Rassistische Gewalt in der Hauptstadt nimmt wieder zu. Allerdings findet eine Verlagerung der Vorfälle statt: Im Osten gehen die Angriffe zurück, im Westen der Stadt steigt die Zahl.

Entgegen den Erwartungen ist die Zahl rechtsextremer Gewalttaten in der Hauptstadt wieder gestiegen. Das teilte die Opferberatungsstelle »Reach Out« am Mittwoch mit. Die Initiative registrierte im vergangenen Jahr 109 Angriffe mit rassistischem, antisemitischem, homophobem oder rechtsextremem Hintergrund. Im Vorjahr waren es noch 102. Nachdem die Zahlen in den vergangenen Jahren gesunken waren, sei man davon ausgegangen, bald Entwarnung geben zu können, erklärte Sprecherin Helga Seyb. Dies sei leider nicht der Fall.

»Reach Out« dokumentiert nur gewalttätige Übergriffe, reine Sachbeschädigungen oder Propagandadelikte sind nicht erfasst. Allerdings werden im Unterschied zu Polizeistatistiken auch solche Fälle einbezogen, die nicht zur Anzeige gebracht wurden. Von den Angriffen waren nach Kenntnis der Beratungsstelle 184 Personen direkt betroffen. Die Opfer litten häufig unter posttraumatischen Belastungssymptomen wie Schlafstörungen und Ängsten.

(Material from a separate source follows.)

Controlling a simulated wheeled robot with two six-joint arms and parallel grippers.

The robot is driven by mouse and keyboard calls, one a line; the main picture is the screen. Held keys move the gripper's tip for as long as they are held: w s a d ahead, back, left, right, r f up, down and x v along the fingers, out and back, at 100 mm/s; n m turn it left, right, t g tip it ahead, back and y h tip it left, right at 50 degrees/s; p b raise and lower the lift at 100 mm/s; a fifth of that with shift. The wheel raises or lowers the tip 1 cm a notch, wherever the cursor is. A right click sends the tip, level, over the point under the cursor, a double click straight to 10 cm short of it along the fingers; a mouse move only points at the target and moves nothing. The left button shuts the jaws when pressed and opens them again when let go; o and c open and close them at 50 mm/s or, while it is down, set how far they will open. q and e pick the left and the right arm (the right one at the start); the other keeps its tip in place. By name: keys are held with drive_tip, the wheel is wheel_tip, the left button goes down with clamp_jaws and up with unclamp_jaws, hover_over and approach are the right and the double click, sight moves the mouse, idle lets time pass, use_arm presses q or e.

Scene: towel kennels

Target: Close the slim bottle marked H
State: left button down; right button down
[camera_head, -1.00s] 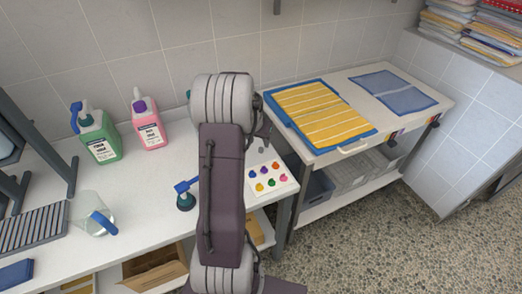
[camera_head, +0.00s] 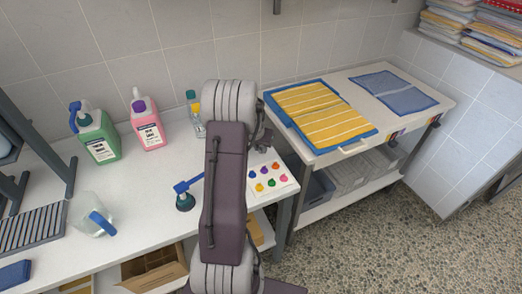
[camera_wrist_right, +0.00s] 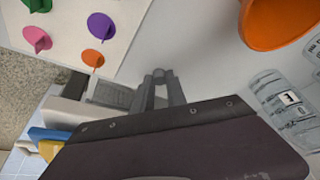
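Two slim clear bottles stand at the back of the bench, one with a teal top (camera_head: 191,97) and one with a yellow top (camera_head: 196,112); my right arm partly covers them. I cannot read an H on either. In the right wrist view, a clear ribbed bottle (camera_wrist_right: 286,105) with a small white label shows at the right edge; its mark is unclear. An orange round thing (camera_wrist_right: 272,20) is close above it. My right gripper (camera_wrist_right: 160,78) shows two grey fingers with nothing visible between them; their opening is unclear. My left gripper is not in view.
A white card (camera_head: 282,187) with several coloured winged pieces lies right of my arm. Green (camera_head: 100,140) and pink (camera_head: 149,128) jugs, a blue-handled tool (camera_head: 186,199) and a clear pitcher (camera_head: 90,208) are left. A cart (camera_head: 350,148) with a yellow-striped towel stands right.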

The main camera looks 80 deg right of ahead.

Zum ersten Mal seit der Gründung der Beratungsstelle vor zehn Jahren ist das Verhältnis der Angriffe im Berliner Osten (59) und Westen (50) annähernd gleich. Während die Zahl der Gewalttaten im Osten sinkt, nimmt sie im Westen zu. Laut Seyb könnte »Verlagerung« der Grund sein. »Möglicherweise ist es in den östlichen Bezirken besonders für Nazis ungemütlich geworden und sie sind gezwungen, sich andere Aktionsfelder zu suchen.« Das hänge mit den »guten Strukturen« in den östlichen Bezirken zusammen, etwa den vernetzten Bündnissen und der wehrhaften Zivilgesellschaft.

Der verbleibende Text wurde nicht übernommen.